The exercise: Of the lines in the listing below, how many hold "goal"? Answer with the number only.

Input material:
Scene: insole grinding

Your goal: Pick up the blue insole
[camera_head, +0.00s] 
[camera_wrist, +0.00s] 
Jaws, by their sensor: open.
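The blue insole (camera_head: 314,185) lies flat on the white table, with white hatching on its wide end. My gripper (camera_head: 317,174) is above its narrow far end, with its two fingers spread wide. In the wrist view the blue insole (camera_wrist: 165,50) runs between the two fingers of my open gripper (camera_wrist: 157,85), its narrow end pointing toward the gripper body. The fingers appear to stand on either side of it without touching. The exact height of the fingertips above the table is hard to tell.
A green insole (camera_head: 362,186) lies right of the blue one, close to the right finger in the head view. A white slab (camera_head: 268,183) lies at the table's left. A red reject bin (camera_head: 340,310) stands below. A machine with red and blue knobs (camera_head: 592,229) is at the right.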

--

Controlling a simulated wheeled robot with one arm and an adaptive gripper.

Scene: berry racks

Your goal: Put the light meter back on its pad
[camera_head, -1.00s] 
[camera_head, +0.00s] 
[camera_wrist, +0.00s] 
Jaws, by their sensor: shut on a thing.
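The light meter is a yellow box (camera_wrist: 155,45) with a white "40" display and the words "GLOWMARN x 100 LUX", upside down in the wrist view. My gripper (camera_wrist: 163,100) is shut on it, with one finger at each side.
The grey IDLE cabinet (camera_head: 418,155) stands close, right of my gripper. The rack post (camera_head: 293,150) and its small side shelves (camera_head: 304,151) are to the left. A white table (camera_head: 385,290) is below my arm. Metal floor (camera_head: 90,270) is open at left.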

Completed task: 2